(DIRECTIONS FOR THIS TASK) Print exactly the lines from the one containing "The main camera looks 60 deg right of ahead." through the last line of the listing, both included.

(SUPPLIED MATERIAL)
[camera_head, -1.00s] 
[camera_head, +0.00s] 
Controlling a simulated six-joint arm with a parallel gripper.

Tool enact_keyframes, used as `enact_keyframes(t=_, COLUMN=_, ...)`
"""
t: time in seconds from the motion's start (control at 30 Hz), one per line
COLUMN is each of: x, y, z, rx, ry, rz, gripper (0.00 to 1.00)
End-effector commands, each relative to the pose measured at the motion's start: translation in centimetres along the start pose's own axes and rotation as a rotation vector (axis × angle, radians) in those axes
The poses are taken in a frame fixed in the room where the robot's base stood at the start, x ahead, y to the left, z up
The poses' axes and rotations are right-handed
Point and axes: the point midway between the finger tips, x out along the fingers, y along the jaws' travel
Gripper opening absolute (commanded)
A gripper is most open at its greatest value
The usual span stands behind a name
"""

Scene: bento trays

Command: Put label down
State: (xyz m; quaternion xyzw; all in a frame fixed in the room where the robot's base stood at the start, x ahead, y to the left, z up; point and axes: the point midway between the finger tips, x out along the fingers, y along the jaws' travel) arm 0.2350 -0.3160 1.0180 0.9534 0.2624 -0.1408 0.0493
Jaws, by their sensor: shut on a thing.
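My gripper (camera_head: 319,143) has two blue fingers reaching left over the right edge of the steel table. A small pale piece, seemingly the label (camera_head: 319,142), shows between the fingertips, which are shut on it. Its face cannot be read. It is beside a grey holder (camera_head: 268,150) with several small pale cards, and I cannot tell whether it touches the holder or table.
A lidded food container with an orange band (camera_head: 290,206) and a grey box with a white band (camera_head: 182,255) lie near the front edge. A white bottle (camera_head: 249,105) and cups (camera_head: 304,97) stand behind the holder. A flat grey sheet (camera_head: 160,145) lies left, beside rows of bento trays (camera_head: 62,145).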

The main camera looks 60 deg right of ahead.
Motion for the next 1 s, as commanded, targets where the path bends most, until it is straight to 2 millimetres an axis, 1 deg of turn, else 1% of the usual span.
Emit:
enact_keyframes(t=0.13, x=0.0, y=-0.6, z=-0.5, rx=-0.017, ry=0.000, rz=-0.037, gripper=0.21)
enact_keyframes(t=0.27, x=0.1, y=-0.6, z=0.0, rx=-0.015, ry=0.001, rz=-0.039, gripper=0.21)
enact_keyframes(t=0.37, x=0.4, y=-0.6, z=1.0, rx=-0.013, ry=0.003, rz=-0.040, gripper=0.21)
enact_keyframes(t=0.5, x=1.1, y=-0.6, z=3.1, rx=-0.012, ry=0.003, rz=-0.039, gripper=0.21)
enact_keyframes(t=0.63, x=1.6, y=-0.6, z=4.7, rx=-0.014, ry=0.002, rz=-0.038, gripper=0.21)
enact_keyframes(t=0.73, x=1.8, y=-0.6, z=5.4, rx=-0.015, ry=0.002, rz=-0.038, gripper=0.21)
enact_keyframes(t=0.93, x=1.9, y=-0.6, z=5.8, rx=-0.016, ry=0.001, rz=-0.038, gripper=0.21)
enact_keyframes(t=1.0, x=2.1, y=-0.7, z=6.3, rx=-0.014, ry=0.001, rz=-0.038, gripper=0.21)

(RESULT OF THE EXERCISE)
The main camera looks 60 deg right of ahead.
Motion for the next 1 s, as commanded, targets where the path bends most, until it is straight to 2 millimetres an axis, 1 deg of turn, else 1% of the usual span.
Emit:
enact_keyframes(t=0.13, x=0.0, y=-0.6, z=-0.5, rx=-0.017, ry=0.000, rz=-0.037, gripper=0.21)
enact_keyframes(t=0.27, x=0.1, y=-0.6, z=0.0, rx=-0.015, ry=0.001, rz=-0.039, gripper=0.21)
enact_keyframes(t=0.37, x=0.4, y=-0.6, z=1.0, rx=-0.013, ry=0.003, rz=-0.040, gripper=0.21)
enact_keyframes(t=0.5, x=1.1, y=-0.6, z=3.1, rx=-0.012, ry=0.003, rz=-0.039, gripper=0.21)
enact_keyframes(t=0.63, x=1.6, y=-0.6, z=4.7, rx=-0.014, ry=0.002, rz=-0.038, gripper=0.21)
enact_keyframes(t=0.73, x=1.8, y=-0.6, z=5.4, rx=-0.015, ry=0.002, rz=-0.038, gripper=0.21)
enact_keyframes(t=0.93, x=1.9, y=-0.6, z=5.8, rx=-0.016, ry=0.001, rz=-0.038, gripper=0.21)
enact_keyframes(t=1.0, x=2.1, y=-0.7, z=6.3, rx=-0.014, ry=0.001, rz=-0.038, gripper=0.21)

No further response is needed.